Auf eurem Album beschäftigt ihr euch vor allem mit dem Themenkomplex Erwartungen versus Realität. An welchem Punkt befindet ihr euch momentan? Seid ihr noch dabei Erwartungen gerecht werden zu wollen oder genießt ihr ganz und gar den Augenblick?

Daniel Armbruster: Ich glaube, wir befinden uns irgendwo in der Mitte. Als wir jünger waren, sagte man uns, dass wir für ein gutes Leben unbedingt aufs College gehen sollten. Aber dann machten wir schließlich noch einmal etwas ganz anderes, unerwartetes. Wir versuchen also nicht mehr die Erwartungshaltung von früher zu erfüllen. Doch unser Job bringt nun eine ganz neue mit sich. Ich hatte mir zum Beispiel unser Tour-Leben nicht so vorgestellt wie es jetzt ist.

Paul Brenner: Ja, unser Lifestyle ist anders als erwartet. Aber es ist ein guter, da wollen wir uns gar nicht beschweren.

Also könnt ihr den Moment schon richtig auskosten?

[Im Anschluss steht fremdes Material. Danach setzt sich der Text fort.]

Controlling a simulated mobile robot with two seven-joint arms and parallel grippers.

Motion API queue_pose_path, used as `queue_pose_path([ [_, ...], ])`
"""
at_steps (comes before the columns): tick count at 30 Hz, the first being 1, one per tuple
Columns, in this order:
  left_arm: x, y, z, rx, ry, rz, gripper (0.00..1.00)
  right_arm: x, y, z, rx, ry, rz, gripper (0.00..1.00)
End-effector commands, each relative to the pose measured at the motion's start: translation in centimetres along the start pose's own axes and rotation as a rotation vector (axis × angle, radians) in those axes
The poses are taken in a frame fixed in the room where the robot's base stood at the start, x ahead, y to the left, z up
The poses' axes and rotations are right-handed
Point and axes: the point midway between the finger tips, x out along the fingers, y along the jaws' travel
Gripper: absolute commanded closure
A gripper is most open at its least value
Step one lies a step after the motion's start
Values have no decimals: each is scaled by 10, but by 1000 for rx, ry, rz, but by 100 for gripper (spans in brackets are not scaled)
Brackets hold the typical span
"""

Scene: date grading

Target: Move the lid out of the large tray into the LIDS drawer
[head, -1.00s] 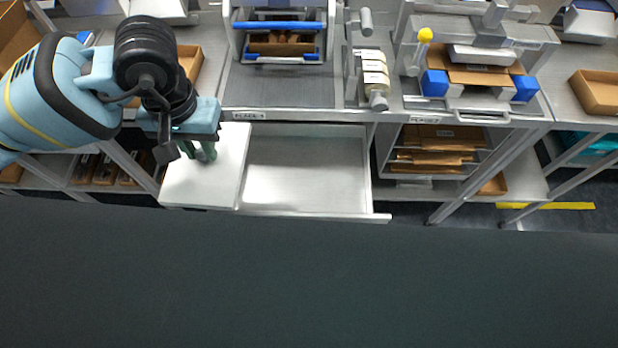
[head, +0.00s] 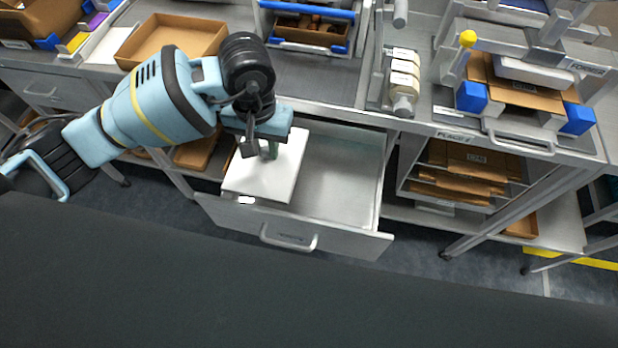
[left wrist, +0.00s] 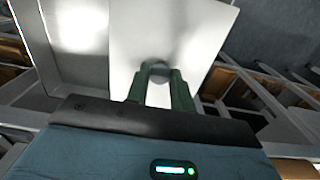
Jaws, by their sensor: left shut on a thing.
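The lid (head: 284,176) is a flat white rectangular panel. My left gripper (head: 268,152) is shut on it and holds it over the left part of the open drawer (head: 345,170). The lid hides that part of the drawer and overlaps its left side; I cannot tell whether it touches the drawer. In the left wrist view the green fingers (left wrist: 160,84) meet the white lid (left wrist: 185,35), with the bare drawer floor (left wrist: 80,30) to its left. The lettering on the drawer front is too small to read. My right gripper is not in view.
The worktop edge (head: 420,128) runs above the open drawer. An empty cardboard tray (head: 172,40) stands on the left worktop. A roll dispenser (head: 404,82) and a blue-cornered carton fixture (head: 525,85) stand to the right. The right part of the drawer is clear.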

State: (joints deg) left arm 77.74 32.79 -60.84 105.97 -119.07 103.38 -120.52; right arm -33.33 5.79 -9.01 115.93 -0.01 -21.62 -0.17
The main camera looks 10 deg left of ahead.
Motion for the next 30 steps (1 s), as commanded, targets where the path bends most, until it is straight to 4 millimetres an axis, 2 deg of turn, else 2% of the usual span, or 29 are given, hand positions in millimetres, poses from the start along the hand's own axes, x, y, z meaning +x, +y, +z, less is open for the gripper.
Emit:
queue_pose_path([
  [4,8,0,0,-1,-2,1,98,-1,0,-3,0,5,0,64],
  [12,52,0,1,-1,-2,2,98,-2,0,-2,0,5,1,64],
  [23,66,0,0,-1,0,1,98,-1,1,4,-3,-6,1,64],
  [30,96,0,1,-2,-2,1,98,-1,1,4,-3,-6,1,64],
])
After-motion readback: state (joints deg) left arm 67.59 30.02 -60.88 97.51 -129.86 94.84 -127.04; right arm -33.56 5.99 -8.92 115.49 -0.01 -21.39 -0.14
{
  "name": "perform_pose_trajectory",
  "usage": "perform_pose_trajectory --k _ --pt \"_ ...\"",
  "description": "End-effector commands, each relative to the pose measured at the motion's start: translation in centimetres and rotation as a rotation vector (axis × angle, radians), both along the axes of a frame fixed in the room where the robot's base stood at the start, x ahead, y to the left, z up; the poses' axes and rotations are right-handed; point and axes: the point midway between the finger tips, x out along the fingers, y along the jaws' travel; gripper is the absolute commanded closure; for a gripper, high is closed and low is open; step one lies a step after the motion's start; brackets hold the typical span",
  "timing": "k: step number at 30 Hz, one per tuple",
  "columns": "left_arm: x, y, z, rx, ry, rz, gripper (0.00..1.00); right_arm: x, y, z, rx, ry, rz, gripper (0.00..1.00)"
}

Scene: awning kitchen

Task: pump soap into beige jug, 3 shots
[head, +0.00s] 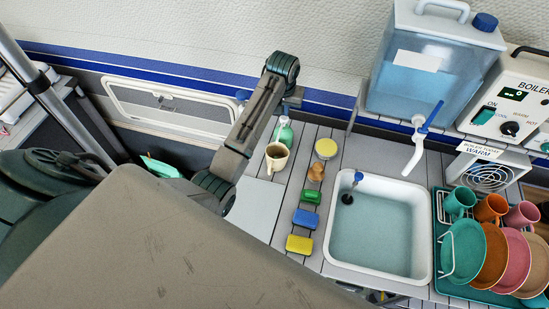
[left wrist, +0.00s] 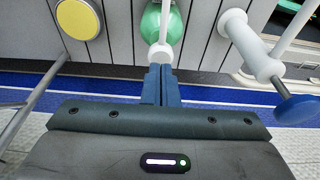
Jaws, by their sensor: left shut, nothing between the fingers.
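The beige jug (head: 277,157) stands on the slatted counter left of the sink, open at the top. Just behind it is the green soap bottle (head: 285,137) with a white pump; it also shows in the left wrist view (left wrist: 173,24). My left gripper (head: 285,115) is over the bottle, pointing down. In the left wrist view its fingers (left wrist: 160,69) are shut and empty, right at the white pump head (left wrist: 160,52). Whether they press on it, I cannot tell. The pump's spout points toward the jug. The jug's inside is unclear. My right gripper is not in view.
A yellow-lidded jar (head: 326,148), a green sponge (head: 312,196), a blue one (head: 306,219) and a yellow one (head: 299,244) lie between jug and sink (head: 424,240). A water tank (head: 425,65) and dish rack (head: 440,270) are to the right.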

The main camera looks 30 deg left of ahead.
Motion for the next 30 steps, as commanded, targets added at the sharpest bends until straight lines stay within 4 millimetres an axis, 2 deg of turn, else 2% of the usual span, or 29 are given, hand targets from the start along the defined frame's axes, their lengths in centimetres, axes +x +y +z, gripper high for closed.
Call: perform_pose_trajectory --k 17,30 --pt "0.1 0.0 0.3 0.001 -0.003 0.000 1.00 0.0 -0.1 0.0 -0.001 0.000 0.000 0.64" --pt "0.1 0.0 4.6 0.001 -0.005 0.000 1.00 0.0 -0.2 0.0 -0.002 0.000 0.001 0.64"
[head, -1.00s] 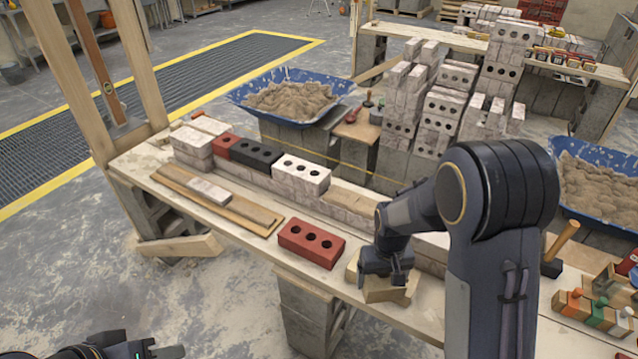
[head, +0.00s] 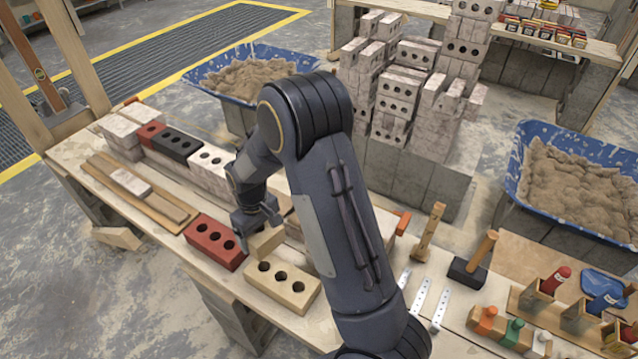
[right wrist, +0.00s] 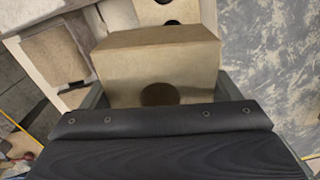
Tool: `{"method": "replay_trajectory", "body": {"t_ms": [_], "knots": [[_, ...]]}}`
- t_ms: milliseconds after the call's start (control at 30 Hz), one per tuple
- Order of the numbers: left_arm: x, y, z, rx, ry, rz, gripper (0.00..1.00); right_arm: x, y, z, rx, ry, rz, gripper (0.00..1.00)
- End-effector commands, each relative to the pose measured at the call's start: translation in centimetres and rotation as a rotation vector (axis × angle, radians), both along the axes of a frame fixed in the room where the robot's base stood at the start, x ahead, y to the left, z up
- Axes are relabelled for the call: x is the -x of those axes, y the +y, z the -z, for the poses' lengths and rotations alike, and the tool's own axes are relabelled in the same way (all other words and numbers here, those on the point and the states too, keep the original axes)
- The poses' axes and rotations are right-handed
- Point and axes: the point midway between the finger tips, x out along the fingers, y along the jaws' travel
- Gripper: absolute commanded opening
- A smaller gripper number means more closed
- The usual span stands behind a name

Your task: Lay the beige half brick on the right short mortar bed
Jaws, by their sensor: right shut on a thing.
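My right gripper (head: 258,220) is shut on the beige half brick (head: 268,242) and holds it at the wall's near side, between the red brick and a long beige brick. In the right wrist view the half brick (right wrist: 160,68) fills the middle, with a dark round hole in its face. A tan mortar patch (right wrist: 56,55) on a pale block shows to its left; I cannot tell whether it is the right short bed. In the head view my arm hides much of the wall's right part. My left gripper is out of view.
A red three-hole brick (head: 215,241) and a beige three-hole brick (head: 282,288) lie on the bench close by. A white brick (head: 209,164) and a black brick (head: 174,145) sit on the wall. A hammer (head: 473,262) and metal strips (head: 441,308) lie at right.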

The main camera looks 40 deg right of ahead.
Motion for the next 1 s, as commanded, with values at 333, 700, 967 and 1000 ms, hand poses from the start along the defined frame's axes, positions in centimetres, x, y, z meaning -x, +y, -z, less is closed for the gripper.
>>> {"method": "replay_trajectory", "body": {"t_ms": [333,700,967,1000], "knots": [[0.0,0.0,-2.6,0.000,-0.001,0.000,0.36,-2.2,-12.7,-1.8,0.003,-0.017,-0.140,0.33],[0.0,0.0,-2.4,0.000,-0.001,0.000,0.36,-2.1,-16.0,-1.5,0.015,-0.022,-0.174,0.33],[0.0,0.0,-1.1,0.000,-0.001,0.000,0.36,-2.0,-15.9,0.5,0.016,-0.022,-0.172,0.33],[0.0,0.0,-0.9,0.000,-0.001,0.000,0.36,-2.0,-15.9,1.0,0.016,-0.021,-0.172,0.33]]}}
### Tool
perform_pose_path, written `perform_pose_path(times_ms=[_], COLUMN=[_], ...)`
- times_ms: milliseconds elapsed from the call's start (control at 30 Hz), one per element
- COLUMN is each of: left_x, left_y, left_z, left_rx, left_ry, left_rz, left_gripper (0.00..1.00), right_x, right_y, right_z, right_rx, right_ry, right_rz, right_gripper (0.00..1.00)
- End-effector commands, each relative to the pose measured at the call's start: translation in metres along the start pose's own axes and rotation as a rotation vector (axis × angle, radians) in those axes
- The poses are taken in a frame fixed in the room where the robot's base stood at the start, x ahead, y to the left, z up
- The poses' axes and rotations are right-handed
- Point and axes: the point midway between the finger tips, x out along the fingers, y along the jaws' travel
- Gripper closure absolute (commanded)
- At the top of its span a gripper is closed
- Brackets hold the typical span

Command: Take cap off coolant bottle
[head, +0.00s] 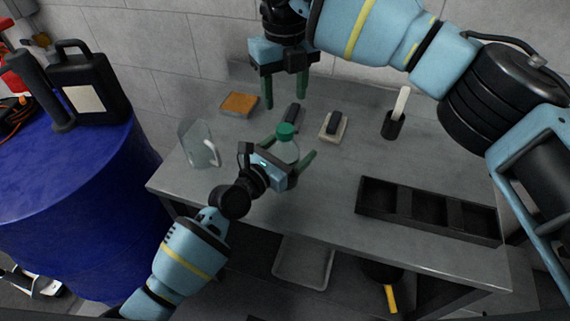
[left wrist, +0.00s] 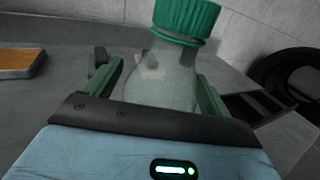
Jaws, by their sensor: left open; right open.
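The coolant bottle (head: 287,149) stands on the grey table, clear and translucent. Its green ribbed cap (head: 287,130) is on top; the cap also shows in the left wrist view (left wrist: 187,18), above the bottle body (left wrist: 160,75). My left gripper (head: 292,156) is open, with its green fingers on either side of the bottle body, below the cap. Whether the fingers touch the bottle cannot be told. My right gripper (head: 286,92) is open and empty, pointing down above the table, behind and above the cap.
On the grey table (head: 330,190) are a clear jug (head: 198,146), an orange-topped block (head: 239,104), a dark object on a pale pad (head: 333,126), a black cup with a white-handled tool (head: 394,122) and a black divided tray (head: 428,211). A blue drum (head: 80,180) stands left.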

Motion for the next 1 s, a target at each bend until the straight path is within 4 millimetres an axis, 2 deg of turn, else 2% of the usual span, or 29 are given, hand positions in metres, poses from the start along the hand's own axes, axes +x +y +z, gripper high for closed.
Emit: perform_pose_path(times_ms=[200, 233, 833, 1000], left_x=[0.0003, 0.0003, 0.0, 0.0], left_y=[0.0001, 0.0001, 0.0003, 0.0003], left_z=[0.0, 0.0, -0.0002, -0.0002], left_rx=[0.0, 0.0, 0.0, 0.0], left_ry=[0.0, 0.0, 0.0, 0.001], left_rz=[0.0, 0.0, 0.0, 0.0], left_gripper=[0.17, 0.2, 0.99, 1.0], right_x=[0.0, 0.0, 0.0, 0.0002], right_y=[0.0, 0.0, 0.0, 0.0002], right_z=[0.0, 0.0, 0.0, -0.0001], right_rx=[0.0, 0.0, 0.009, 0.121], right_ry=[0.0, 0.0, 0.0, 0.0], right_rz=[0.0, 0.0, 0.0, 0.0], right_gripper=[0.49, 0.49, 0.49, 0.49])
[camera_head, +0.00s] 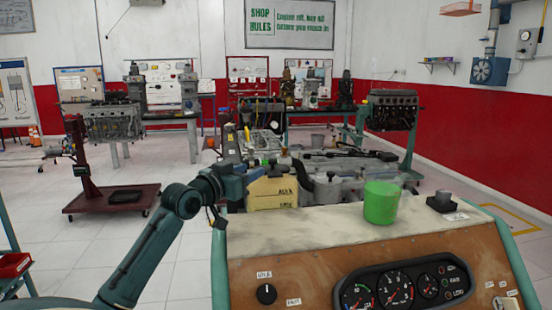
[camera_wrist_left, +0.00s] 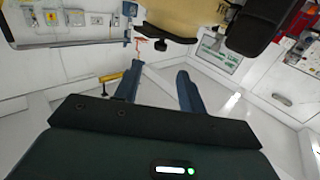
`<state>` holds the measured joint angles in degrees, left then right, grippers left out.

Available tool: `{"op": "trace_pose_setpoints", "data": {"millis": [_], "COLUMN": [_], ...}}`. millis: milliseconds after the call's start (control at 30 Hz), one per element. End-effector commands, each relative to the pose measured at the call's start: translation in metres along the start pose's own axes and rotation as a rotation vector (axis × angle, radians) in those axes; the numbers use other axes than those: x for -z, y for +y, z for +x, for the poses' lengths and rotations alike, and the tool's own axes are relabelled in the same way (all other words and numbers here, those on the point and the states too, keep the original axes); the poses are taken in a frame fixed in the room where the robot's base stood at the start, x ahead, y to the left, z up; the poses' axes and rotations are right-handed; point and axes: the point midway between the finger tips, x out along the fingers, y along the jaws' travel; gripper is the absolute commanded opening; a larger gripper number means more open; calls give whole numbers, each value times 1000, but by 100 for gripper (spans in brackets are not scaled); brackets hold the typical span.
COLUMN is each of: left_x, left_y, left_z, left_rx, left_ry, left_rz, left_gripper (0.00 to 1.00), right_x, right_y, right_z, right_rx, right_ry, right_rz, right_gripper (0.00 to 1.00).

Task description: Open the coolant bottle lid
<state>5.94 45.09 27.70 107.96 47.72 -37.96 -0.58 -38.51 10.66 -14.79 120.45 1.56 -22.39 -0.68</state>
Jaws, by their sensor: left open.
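A yellowish tank (camera_head: 272,194), which looks like the coolant bottle, stands behind the trainer's panel top, with dark lettering on its front. My left gripper (camera_head: 252,174) is at the tank's upper left corner. In the left wrist view its two blue fingers (camera_wrist_left: 158,88) are spread, with nothing between them. A tan body (camera_wrist_left: 185,18), likely the same tank, fills the top of that view, with a dark cap-like part (camera_wrist_left: 165,36) beyond the fingertips. I cannot tell for certain which part is the lid. My right gripper is not in view.
A green cup (camera_head: 381,203) stands on the panel top (camera_head: 310,228), right of the tank. A small dark block (camera_head: 442,202) sits further right. Engine parts crowd the area behind the tank. An engine on a red stand (camera_head: 112,199) is at left, with open floor between.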

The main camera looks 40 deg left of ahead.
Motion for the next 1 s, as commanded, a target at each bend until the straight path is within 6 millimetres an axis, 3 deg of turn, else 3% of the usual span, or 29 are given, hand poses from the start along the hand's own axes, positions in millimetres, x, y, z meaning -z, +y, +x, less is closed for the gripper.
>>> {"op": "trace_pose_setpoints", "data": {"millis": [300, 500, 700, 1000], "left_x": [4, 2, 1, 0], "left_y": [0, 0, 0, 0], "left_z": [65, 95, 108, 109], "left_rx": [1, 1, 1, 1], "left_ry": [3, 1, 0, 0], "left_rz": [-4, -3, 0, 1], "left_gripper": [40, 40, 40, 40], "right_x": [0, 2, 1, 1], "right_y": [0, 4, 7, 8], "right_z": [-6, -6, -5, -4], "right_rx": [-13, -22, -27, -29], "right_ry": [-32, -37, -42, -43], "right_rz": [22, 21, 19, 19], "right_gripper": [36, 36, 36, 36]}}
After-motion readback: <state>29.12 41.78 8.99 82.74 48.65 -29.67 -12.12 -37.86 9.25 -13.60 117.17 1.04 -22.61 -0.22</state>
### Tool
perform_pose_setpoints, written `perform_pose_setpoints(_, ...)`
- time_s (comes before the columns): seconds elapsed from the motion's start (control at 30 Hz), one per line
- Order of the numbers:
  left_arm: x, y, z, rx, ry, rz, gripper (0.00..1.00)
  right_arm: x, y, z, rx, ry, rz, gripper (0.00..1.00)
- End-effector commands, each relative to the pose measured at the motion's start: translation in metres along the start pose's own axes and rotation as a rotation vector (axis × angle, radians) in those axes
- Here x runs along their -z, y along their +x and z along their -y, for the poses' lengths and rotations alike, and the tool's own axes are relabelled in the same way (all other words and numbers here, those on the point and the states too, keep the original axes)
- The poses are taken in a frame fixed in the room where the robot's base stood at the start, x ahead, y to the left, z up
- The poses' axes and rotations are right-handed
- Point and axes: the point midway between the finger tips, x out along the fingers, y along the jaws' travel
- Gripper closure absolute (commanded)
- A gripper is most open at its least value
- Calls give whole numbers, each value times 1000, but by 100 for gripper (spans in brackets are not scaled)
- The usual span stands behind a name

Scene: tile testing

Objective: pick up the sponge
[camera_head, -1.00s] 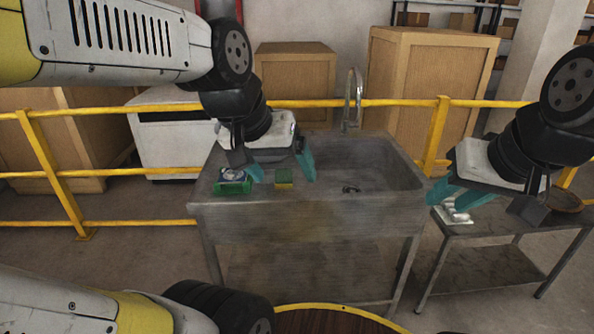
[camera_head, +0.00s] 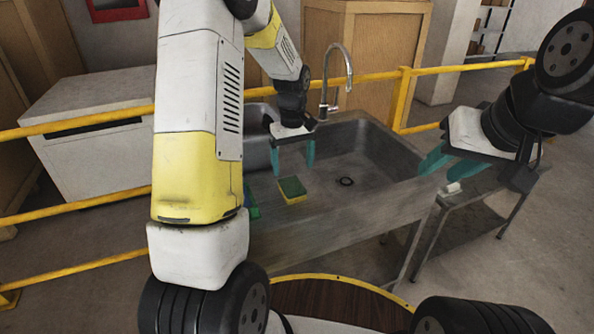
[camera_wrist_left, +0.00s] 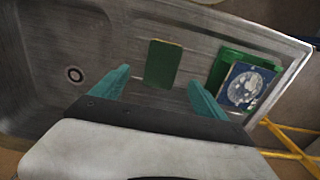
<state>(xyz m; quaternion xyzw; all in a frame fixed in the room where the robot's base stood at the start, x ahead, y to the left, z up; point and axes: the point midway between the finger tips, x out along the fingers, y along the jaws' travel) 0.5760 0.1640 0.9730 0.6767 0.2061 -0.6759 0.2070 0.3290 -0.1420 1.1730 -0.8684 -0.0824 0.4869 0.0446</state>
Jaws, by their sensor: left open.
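The sponge (camera_head: 292,190), green on top with a yellow side, lies flat on the left part of the metal sink unit (camera_head: 335,215). My left gripper (camera_head: 293,158) is open and empty above and slightly behind the sponge, pointing down. In the left wrist view, the sponge (camera_wrist_left: 162,64) shows its green top beyond the open fingers (camera_wrist_left: 158,78), lying between their lines and apart from them. My right gripper (camera_head: 450,165) is open, with its fingers apart, to the right of the sink and far from the sponge.
A green holder (camera_wrist_left: 215,72) with a blue-and-white item (camera_wrist_left: 246,86) lies right of the sponge in the wrist view. The faucet (camera_head: 328,85) stands at the back of the sink. A yellow railing (camera_head: 405,100) runs behind. A side table (camera_head: 475,190) stands at the right.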

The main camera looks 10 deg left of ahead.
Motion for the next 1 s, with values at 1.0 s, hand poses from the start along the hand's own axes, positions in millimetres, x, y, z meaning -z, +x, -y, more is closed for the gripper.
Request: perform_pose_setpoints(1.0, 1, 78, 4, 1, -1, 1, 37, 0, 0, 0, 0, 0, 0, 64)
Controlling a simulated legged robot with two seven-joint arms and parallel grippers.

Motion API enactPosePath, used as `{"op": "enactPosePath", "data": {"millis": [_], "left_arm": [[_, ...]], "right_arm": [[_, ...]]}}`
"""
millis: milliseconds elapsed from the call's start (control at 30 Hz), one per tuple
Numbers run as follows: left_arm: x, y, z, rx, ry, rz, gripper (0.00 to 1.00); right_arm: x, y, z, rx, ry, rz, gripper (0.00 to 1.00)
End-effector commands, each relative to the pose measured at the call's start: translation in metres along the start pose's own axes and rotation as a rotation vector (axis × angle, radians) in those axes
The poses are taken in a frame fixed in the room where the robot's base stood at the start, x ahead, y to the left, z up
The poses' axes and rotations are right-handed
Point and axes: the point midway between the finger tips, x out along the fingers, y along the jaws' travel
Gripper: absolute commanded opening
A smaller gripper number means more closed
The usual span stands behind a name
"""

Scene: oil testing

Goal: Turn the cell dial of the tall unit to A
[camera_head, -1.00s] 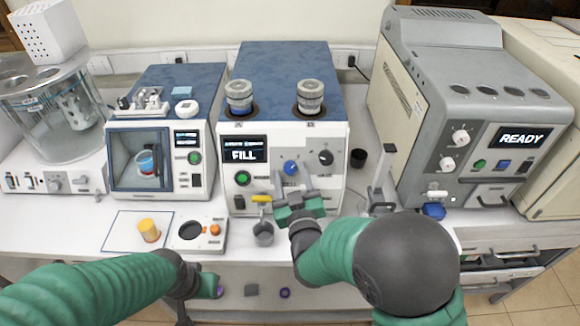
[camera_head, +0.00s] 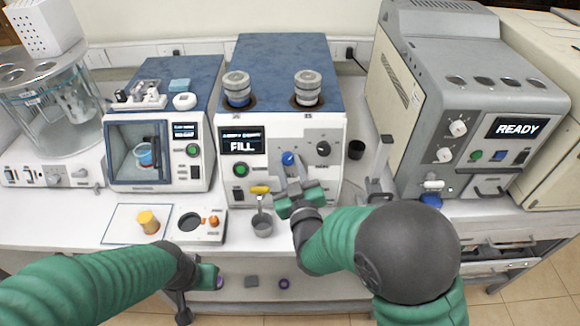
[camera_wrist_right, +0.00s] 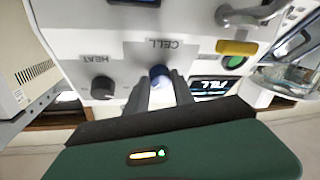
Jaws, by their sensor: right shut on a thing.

Daniel: Ich kann das weniger gut. Ich denke ständig über die Vergangenheit oder die Zukunft nach. Diesen Trip nach Berlin kann ich wohl erst in rund drei Monaten wirklich genießen. Dann werde ich zu den anderen sagen: „War es nicht toll in Berlin? Wie genial wäre es dort wieder hinfliegen zu können?“ Und dass, obwohl wir gestern im Regen zu einer Kirche gelatscht sind und ich mich total unwohl gefühlt habe. Aber in meiner Erinnerung vergesse ich Dinge wie Müdigkeit und Unlust. Ich werde nur daran denken wie schön diese Tour war.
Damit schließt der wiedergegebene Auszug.